The aquatope on white sand – 15 – Seaslugfest

Buoyed in part by the return of Fuuka, Kukuru has found her rhythm in the marketing office, and is starting to show her competence. Of course, this means her boss Suwa just foists more work upon her. But it’s not done out of malice; it’s a sign that he trusts her to get it done. While having a relaxing lunch outside, Fuuka reminds Kukuru of that.

As such, when Suwa gives Kukuru her largest responsibility yet: a two week exhibition. Kukuru gives it her absolute all preparing a variety of proposals, not merely so she can silence Suwa’s doubt in her (though that’s part of it), but because it’s a golden opportunity to nerd the ef OUT over sea life. She ends up knocking it out of the park with her proposal, which is accepted on the spot. Mind you, Suwa doesn’t offer “Plankton” any praise…but it’s still a huge victory!

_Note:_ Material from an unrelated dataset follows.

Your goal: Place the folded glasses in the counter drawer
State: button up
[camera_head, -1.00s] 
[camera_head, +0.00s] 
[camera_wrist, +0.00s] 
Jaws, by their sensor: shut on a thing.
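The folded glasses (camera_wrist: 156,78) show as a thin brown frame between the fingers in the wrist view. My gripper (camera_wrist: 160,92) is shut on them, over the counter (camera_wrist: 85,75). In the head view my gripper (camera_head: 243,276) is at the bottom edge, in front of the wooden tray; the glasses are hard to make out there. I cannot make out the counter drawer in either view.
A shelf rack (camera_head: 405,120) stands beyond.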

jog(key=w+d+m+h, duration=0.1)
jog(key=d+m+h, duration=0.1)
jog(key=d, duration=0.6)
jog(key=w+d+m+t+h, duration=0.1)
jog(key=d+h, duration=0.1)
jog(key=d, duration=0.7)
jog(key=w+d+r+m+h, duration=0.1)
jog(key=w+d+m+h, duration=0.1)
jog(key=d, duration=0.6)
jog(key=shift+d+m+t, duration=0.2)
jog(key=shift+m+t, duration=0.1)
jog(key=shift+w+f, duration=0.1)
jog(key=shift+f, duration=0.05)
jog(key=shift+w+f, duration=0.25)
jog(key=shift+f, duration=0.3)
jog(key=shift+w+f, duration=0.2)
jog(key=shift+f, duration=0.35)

Kukuru decides the exhibition will be exclusively sea slugs, the jewels of the sea. I have to admit I hadn’t given sea slugs much thought up until this episode, but I have to admit they’re as gorgeous as they are weird. Kai gets all excited about Kukuru asking him to join her at the shore to collect the creatures, only to find Kukuru invited Fuuka too. His romantic fumbling doesn’t go unnoticed by Eiji, who suggests he try to be a bit more bold.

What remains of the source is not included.